A look at soap company Dr. Bronner's path to climate positivity
The company projects that it will become climate positive around 2025. Read More
Combining efforts with its supply chain and emissions
This is an excerpt from “Honor Thy Label: Dr. Bronner’s Unconventional Journey to a Clean, Green, and Ethical Supply Chain“ by Gero Leson, to be published by Portfolio, an imprint of the Penguin Publishing Group, a division of Penguin Random House, LLC. Copyright 2021 by Gero Leson. The above is an affiliate link and we may get a small commission if you purchase from the site.
We now all know that, for global climate’s sake, we better minimize our “personal carbon footprint” — the amount of greenhouse gases we emit to the heavens while we consume, work, drive around, or just sit at home. We can shrink our footprint by using more efficient appliances, building better insulated homes, adjusting the thermostat, driving fuel- efficient or electric cars, eating organic food and much less meat, recycling our waste, and flying less. Yet much of our footprint originates further upstream: in the production of petroleum; the production and use of synthetic nitrogen fertilizer; the burning of tropical forests for cattle grazing and growing animal feed; and farming of the grain, beans, and veggies we eat directly or indirectly as feed for cows, pigs, and chickens.
Agriculture, forestry, and related land use changes, such as burning down forests, are known large contributors to GHG emissions. Yet these sectors could become net carbon sinks, or climate positive, if we allowed regenerative practices to filter back in.
Wouldn’t it be nice if providers of consumer goods and services operated in climate-positive fashion — with no release of net GHG emissions on their product? That’ll be tough for airlines to achieve within their supply chain. But how about, say, makers of natural food and personal care items that process plenty of agricultural raw materials?
There is a growing family of companies, both small and large, that recognize the power they may have to influence global climate through actions along their supply chain, agricultural or otherwise. An encouraging example is the U.S.-based Climate Collaborative, with now some 700 companies, both small and large, all committed to cutting GHG emissions, sequestering carbon, and reducing waste.
So what is Dr. Bronner’s doing to offset our own carbon footprint? How large is it anyway?
Our carbon footprint has a few distinct sources: the use of natural gas and local transportation at our Vista plant, the generation of electric power used in Vista, and from the production and processing of agricultural raw materials, chemicals, packaging, and their transport, staff travel, and outside services. Using models and emission factors, Dr. Bronner’s Operational Sustainability and Innovation (OSI) team and a few of our Special Ops team members have estimated Dr. Bronner’s total 2019 carbon footprint at about 60,000 MT of CO2 equivalent (CO2eq).

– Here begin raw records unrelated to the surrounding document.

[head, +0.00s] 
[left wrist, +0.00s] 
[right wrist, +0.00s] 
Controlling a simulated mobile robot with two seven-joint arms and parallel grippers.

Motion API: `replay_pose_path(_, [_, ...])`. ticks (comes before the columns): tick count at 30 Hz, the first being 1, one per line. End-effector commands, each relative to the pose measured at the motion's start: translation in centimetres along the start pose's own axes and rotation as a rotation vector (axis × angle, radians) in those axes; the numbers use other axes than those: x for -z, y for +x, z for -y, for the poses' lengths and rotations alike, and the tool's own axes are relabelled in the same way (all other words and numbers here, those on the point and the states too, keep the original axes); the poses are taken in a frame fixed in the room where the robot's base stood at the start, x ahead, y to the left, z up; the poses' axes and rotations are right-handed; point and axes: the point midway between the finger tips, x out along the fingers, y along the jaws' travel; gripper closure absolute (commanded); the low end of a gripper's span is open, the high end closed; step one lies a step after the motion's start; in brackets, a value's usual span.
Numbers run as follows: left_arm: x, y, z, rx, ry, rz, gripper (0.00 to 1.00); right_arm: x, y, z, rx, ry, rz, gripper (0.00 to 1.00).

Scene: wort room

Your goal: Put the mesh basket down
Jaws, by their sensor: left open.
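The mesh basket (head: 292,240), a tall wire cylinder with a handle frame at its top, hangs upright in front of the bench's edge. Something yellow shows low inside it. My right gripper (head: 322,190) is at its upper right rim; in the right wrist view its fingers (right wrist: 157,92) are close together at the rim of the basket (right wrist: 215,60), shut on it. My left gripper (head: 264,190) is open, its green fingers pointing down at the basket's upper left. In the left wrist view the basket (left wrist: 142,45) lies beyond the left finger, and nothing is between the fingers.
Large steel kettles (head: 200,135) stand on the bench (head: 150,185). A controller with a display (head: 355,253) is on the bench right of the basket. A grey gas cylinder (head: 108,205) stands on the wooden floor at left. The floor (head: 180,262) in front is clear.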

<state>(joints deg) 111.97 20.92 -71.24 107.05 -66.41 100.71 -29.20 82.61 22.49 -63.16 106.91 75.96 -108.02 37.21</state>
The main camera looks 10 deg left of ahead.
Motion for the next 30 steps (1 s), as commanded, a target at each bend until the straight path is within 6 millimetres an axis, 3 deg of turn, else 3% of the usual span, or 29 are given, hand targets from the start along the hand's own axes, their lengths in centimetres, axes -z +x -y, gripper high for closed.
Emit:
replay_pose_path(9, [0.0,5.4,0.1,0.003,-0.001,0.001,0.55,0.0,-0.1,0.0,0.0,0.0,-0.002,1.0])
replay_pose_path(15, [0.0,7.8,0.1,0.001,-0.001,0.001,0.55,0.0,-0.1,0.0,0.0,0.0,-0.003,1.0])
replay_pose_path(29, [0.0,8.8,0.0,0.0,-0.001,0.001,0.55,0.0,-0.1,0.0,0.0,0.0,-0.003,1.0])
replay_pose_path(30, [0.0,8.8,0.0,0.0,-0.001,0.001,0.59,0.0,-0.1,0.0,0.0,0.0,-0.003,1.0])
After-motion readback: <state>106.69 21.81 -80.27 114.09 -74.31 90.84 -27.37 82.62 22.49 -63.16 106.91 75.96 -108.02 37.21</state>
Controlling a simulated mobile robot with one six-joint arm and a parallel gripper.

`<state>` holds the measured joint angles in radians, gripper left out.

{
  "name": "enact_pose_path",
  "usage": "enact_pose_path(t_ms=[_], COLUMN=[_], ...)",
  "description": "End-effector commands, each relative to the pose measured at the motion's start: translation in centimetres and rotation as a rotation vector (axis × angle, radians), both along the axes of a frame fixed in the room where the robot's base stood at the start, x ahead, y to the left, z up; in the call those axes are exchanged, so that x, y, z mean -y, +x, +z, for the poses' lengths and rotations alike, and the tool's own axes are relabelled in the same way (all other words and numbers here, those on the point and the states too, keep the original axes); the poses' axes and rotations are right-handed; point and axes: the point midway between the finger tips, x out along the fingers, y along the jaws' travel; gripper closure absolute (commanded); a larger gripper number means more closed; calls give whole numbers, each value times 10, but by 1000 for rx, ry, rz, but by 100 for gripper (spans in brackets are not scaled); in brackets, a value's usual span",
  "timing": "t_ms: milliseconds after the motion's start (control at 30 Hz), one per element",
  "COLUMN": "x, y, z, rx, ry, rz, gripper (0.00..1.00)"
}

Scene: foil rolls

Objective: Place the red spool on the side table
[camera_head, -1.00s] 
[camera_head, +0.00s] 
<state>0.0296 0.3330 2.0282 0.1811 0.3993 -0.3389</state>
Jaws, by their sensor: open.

How do you offset it — bring it to zero or even below? Most companies or organizers of large public events simply purchase carbon credits: voluntary reductions in GHG emissions achieved elsewhere on the planet, usually certified by a third party, and then sold. This is perfectly fine for companies without opportunities to sequester carbon in their supply chains, such as the mentioned airlines.
Yet, as we became devotees of regenerative organic agriculture, Dr. Bronner’s saw a great opportunity to become climate positive through action in our own supply chain. Notably, it involved shifting from chemical fertilizers in India to practices that provide nutrients and build soil organic matter and sequester atmospheric carbon in soil — cover cropping, minimal tillage, adding compost, and mulching agricultural waste — and by replanting trees. The latter includes the more than 200,000 palms we’ve planted at Serendipol and Serendipalm since 2007 and the replanting of trees in our programs in Ghana and Samoa, with pruning programs that add biomass to the soil.
On the emissions side, the purchase of electricity from renewable sources, innovation in packaging, the installation of a solar thermal system in Vista to produce process heat, and use of more fuel-efficient transportation will shrink our footprint in the coming years, despite continued growth.
Combining both sides of the balance, we project that Dr. Bronner’s will become climate positive around 2025, give or take a few years. (Note that GHG emissions and sequestration figures are based on models. One cannot measure them at reasonable effort — they represent science-based estimates of SOM accumulation, supported by periodic soil testing to confirm the projected gradual SOM increase over time. GHG emissions and sequestration aren’t like money. Their metrics aren’t suited for scientific experiments. But they show you the way, if you’re willing to watch.)
The point we want to make is that by using more renewable energy and implementing regenerative agriculture practices in our supply chain, a medium-size manufacturing company using mostly agricultural raw materials can wipe out its entire carbon footprint through such “insets” — GHG reductions within our supply chain — as opposed to the mentioned “offsets” — reductions achieved elsewhere and purchased to compensate your carbon footprint. Afterward we may even sequester net carbon! If that doesn’t create a ray of hope, what does?